Yes, the “David” with his hand up is me. I have always claimed that shot quality exists in the Average Shot Probability sense of the word. I believed it back then and I believe it now. The reason I believe it is the data supports it as there is clearly a difference between the on-ice shooting percentages of the players at the top of this list and the players at the bottom and the players at the top are mostly who we all consider as the elite offensive players in the league and the ones at the bottom are mostly 3rd and 4th line players. This isn’t coincidence or randomness and is the strongest evidence in support of shot quality we have. There are even teams that have consistently posted above or below average shooting percentages. Shot quality in the Average Shot Probability sense exists and we must acknowledge that.

A number of people have analyzed shot location or shot distance data (including Shuckers, myself and numerous others) and have found relatively little indication that shot location varies across teams in a significant enough way to have a significant impact on shooting percentage. This does not mean that Average Shot Probability does not exist (which Shuckers implied was the consensus) but rather that that Average Shot Probability is not significantly influenced by variations in average shot locations. There is an important difference and the latter does not mean that Average Shot Probability does not exist (I think this is the crux of many of my shot quality debates in the past like those with Gabe Desjardins).

One of my favourite articles on this subject is one written by Tom Awad in his “What makes good players good” series of posts. If you haven’t read this article I recommend you go read it now. It is probably the best article written on shot quality even though it isn’t explicitly about that. The most important thing to note is the last table which I will reproduce here:

Group	  +/- due to finishing +/- due to shot quality +/- due to outshooting
1st tier  0.22	               0.04	               0.15
2nd tier  0.07	               0.02	               0.10
3rd tier  0.00	               0.01	              -0.06
4th tier -0.20	              -0.04	              -0.15

In this table ‘finishing’ is essentially having a better shooting percentage than your opponents, ‘shot quality’ is having a better average shot location and outshooting is as it sounds, out shooting your opponents.
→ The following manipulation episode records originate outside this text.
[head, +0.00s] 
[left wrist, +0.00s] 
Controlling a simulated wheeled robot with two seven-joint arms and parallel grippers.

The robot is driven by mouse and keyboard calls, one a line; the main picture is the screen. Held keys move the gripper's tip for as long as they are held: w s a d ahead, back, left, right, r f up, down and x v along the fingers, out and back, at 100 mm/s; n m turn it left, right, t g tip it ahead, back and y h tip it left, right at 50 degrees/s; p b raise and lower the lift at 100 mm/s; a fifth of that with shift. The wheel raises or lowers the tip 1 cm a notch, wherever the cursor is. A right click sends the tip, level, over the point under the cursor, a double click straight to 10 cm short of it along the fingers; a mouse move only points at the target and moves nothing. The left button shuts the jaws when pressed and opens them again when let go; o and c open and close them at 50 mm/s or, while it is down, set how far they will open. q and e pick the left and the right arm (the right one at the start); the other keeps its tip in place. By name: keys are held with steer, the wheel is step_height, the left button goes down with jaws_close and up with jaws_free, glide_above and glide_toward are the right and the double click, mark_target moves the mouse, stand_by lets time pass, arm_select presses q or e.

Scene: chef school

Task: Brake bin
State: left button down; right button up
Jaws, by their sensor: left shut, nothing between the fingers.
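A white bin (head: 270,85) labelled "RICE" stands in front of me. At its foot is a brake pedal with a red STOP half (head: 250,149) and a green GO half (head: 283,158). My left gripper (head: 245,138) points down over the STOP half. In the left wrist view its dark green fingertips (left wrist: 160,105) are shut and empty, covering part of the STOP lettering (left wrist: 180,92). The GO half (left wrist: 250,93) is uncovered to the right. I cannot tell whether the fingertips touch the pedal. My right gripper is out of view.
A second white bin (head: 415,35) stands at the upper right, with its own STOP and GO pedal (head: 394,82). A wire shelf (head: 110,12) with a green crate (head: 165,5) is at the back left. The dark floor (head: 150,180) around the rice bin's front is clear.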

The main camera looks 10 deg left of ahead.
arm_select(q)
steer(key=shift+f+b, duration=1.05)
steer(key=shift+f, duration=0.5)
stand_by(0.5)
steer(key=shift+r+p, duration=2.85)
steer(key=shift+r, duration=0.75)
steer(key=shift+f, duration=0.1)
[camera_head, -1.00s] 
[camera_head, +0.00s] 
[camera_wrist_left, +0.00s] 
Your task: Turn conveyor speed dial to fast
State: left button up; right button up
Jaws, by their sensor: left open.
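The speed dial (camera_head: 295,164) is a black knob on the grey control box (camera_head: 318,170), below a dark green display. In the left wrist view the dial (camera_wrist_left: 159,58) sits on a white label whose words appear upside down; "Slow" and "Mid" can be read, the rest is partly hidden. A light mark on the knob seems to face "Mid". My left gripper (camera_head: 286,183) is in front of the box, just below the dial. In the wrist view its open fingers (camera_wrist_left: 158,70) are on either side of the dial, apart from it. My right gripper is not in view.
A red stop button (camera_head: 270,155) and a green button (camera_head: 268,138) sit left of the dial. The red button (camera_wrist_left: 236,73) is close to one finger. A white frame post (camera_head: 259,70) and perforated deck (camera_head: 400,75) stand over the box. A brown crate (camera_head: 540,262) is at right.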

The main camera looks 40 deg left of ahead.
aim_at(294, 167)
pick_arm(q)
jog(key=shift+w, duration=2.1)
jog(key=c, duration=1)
The greatest spread in talent between first tier players and fourth tier players is being able to out finish your opponents followed closely by outshooting your opponents. Having a better average shot location is a relatively minor factor in what makes good players good. A key takeaway is average shot location has relatively small impact on average shot probability which is consistent with what everyone has found. This is the “consensus” that Shuckers is talking about.

Recent Developments

War-on-ice has recently come up with a new definition for a scoring chance and added the results to their statistical database. The definition starts with the notion of “danger zones” which are areas surrounding the zone in front of the goal (similar to the “home plate” definition) with additional adjustments for rebound shots and rush shots (which are based of my work from this past summer). Their formal definition of a scoring chance is as follows:

  • In the low danger zone, unblocked rebounds and rush shots only.
  • In the medium danger zone, all unblocked shots.
  • In the high danger zone, all shot attempts (since blocked shots taken here may be more representative of more “wide-open nets”, though we don’t know this for sure.)
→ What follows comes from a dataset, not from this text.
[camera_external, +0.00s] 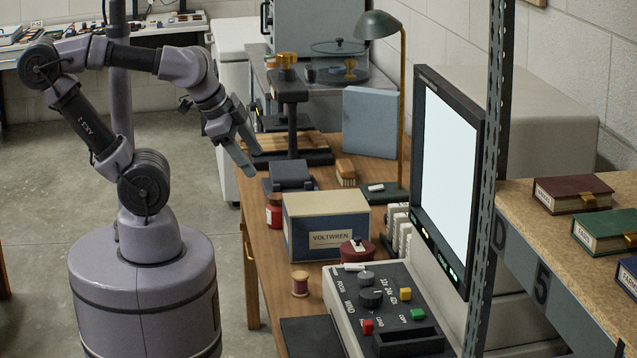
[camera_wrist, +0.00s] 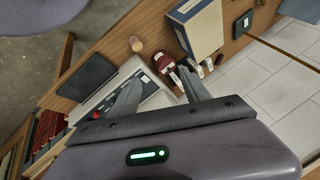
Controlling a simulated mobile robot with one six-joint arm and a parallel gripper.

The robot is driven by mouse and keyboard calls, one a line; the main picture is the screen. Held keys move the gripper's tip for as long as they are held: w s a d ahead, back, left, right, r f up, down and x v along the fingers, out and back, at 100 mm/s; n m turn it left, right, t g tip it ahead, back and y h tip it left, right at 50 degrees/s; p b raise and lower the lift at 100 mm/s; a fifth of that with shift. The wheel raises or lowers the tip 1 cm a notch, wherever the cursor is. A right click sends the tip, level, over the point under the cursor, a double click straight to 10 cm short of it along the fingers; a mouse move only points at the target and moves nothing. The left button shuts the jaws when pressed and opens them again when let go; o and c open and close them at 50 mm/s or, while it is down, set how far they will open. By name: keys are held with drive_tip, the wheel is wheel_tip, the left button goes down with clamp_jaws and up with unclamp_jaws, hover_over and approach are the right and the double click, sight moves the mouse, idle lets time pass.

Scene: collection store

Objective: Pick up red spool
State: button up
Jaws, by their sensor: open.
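A small wooden spool wound with dull red thread (camera_external: 299,284) stands upright on the wooden table near its left edge, in front of the box. In the wrist view its pale wooden end shows (camera_wrist: 135,44), beyond and to the left of the fingertips. My gripper (camera_external: 253,165) is open and empty, raised above the table's left side, well behind and above the spool. Its two spread fingers also show in the wrist view (camera_wrist: 162,74). Nothing hides the spool in either view.
A VOLTWREN box (camera_external: 325,229) stands behind the spool, with a dark red round container (camera_external: 357,251) to its right. A red jar (camera_external: 274,212) stands left of the box. The control console (camera_external: 343,299) and a black pad (camera_wrist: 87,77) are close by.

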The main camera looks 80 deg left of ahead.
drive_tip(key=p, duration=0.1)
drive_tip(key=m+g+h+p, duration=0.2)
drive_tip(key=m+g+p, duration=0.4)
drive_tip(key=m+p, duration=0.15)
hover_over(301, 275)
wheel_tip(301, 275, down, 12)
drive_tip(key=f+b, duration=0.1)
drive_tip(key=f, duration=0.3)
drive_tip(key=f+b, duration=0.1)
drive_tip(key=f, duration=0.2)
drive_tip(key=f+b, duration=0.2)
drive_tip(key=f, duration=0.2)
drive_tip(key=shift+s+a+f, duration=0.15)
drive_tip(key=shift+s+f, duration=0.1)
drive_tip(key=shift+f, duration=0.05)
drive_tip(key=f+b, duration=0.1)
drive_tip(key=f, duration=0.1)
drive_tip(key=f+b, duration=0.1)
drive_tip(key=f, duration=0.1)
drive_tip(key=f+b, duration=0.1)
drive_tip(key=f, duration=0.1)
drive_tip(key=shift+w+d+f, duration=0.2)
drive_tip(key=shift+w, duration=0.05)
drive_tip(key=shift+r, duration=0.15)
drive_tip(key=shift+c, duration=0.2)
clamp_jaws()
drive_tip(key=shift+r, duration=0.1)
This definition, while likely an improvement over anything we have had previously (and there is evidence to support that), it still significantly dependent on shot location and based on the history of not being able to find much of a link between shot location and shot quality I have concerns about it. In particular, are we watering down the definition of a scoring chance by relying too much on location? Might we get better results by looking at just rush and rebound shots? Until I see a formal analysis that shows that shot location is a major factor in Average Shot Probability at either the team or player level I have my doubts that using shot location when defining what a quality scoring chance is is beneficial (and may in fact by harmful by diluting the defnition).
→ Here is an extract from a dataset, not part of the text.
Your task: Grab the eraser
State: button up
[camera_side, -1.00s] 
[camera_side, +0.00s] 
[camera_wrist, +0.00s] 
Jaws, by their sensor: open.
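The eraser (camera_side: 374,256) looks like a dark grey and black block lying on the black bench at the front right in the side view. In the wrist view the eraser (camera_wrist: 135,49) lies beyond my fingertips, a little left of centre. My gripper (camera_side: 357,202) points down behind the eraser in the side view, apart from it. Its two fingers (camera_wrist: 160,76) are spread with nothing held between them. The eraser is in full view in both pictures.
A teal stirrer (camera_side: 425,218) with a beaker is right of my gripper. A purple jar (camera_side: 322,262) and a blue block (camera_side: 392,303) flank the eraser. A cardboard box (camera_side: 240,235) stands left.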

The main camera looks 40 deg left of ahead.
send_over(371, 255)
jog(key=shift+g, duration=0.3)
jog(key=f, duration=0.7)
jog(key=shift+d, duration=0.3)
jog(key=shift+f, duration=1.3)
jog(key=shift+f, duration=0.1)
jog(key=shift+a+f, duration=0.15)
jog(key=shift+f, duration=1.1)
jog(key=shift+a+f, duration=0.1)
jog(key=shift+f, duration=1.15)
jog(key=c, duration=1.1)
Some other really interesting work being done recently is by former NHL goalie Stephen Valiquette where he is identifying higher quality shots as being those that (for the most part) result from plays with significant lateral movement. In particular he defines the “Royal Road” as the line down the middle of the ice from one end to the other and when the puck moves laterally across this line either by a pass or being skated across immediately before a shot is taken the shot is more likely to result in a goal. To me this makes a lot of sense and I think is really where the next great leap in shot quality analysis will come from. Speed of the play (i.e. rush shots) and lateral puck movement are likely the largest contributing factors to shot quality.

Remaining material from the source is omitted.